Issue (i): Whether the appellant, as an insider, dealt in securities on the basis of unpublished price sensitive information in violation of the insider trading regulations.
Analysis: The appellant was a connected person and therefore an insider by virtue of his position as Managing Director and his role in the negotiations with Bayer. The information regarding Bayer's entry as a 51% partner in ABS was not shown to have been generally known before 1 October 1996, when the stock exchanges were informed. The material placed before the Tribunal showed that the appellant arranged purchases through his brother-in-law and funded them during the period when the transaction had not yet been publicly disclosed. The Tribunal rejected the argument that a bona fide corporate purpose by itself took the case outside the regulatory prohibition, and held that the relevant information was unpublished and price sensitive when the purchases were made.

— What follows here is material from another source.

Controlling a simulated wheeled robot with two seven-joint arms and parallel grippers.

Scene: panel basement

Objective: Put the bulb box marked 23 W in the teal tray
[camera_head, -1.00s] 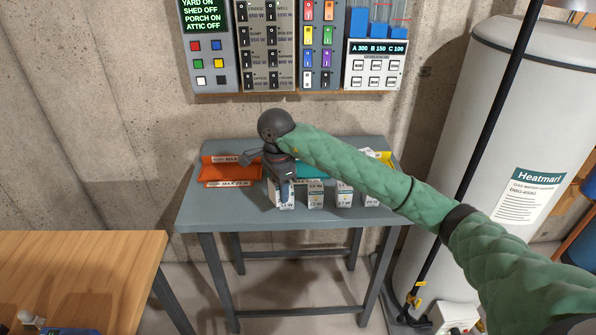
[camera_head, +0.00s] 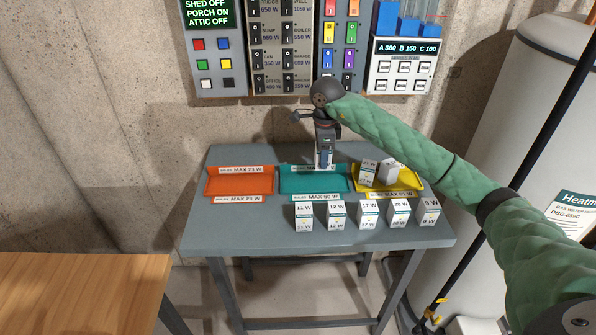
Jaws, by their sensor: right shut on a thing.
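My right gripper (camera_head: 323,156) points down over the back of the teal tray (camera_head: 300,186) on the grey table. It is shut on a small white box (camera_head: 323,163), mostly hidden by the fingers; its marking cannot be read, and I cannot tell whether it touches the tray. A row of white bulb boxes stands in front of the trays: one marked 11 W (camera_head: 304,215), one 12 W (camera_head: 336,215), one 17 W (camera_head: 368,214), one that looks like 25 W (camera_head: 399,212), and one 9 W (camera_head: 428,211). My left gripper is not in view.
An orange tray (camera_head: 240,182) marked MAX 23 W lies left of the teal one. A yellow tray (camera_head: 410,184) on the right holds white boxes (camera_head: 369,172). Switch panels hang on the wall behind. The table's left front is clear.

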Conclusion: The appellant was found to have dealt in securities on the basis of unpublished price sensitive information and was not entitled to relief on this issue.
Issue (ii): Whether the direction to deposit Rs. 34,00,000 with investor protection funds as compensation was sustainable.
Analysis: The compensation direction was made without the show-cause notice having specifically proposed such relief, and the appellant was not given a proper opportunity to meet the quantification. The Tribunal also held that the appellant had not been shown to have gained unfair advantage warranting the impugned direction, and that the order directing deposit of the amount could not be sustained on the facts and in the circumstances of the case. The Tribunal declined to interfere with the separate directions relating to adjudication and prosecution.
Conclusion: The compensation direction was set aside, while no order was passed interfering with the directions for adjudication and prosecution.
Final Conclusion: The appeal succeeded to the extent that the monetary deposit direction was quashed, and the remaining prosecutorial and adjudicatory directions were left undisturbed.